In the end, having written and flailed through two memoirs (or one and a half memoirs) myself, I am increasingly at sea as to what we mean by "the truth" in writing, even as I am becoming more and more desirous of finding it. I want and believe in a factual truth even as, when writing, I'm sometimes loathe or unwilling or even unable to hold myself to it. How to judge an artwork like D'Agata's, or Curtis', is hard. Without Curtis' images--flawed as they are--we would have far less of the tribes that he (sometimes inaccurately) recorded. Is the suicide in D'Agata's book somehow turned back into a person through his work? Or does he get further lost in D'Agata's inaccuracies? It's hard to say: to me, these works are processes of recovery as well as of art. Perhaps we might say, in judging them, "we should let the facts speak for themselves." But Koizumi makes it pretty clear we almost never do that.

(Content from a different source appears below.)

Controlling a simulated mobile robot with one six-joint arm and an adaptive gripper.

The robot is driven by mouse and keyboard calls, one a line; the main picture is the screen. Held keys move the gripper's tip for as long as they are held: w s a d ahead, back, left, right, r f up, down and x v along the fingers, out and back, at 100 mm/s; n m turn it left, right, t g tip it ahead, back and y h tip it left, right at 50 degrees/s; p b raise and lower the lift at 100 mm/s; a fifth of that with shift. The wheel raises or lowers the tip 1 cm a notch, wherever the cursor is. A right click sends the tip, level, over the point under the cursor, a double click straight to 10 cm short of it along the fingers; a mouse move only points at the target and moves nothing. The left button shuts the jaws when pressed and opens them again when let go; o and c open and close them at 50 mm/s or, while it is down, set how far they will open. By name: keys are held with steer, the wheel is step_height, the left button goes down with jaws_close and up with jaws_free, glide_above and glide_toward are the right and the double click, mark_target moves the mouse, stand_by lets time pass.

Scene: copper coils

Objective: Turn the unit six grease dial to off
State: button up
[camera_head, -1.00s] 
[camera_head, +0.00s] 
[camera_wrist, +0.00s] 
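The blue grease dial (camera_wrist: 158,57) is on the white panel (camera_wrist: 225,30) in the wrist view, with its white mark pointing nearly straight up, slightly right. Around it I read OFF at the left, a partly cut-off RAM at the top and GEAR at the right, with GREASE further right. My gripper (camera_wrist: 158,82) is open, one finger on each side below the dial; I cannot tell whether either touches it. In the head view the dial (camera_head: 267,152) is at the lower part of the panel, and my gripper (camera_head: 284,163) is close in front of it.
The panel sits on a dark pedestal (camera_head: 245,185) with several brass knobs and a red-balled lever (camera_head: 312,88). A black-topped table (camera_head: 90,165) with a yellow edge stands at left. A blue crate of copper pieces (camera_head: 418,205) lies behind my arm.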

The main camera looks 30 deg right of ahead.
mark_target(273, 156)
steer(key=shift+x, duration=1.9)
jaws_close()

  1. I love these elucidations--particularly between the different art forms and the difference between what the writer should do and what the writer actually does. In About A Mountain, D'agata does this whole Edvard Munch spiel in the middle of the book, announcing, somewhat like the banana in sad story-man's mouth, that the story can't be told straight.

  2. So great. Thank you for meditating on these terms.

  3. Your appreciation of these videos helps me with the medium as a whole: I'm such a fan of crafted wall art that video and even photography start at a disadvantage for me. I should "make myself" go see an immensely praised Cindy Sherman retrospective currently at MOMA even though I don't particularly "get" what she does.

    Can't wait to get _Intimate_ (ha ha). Actually, despite the stated 30 April release date, Amazon supposedly has the paper version in stock -- we'll see.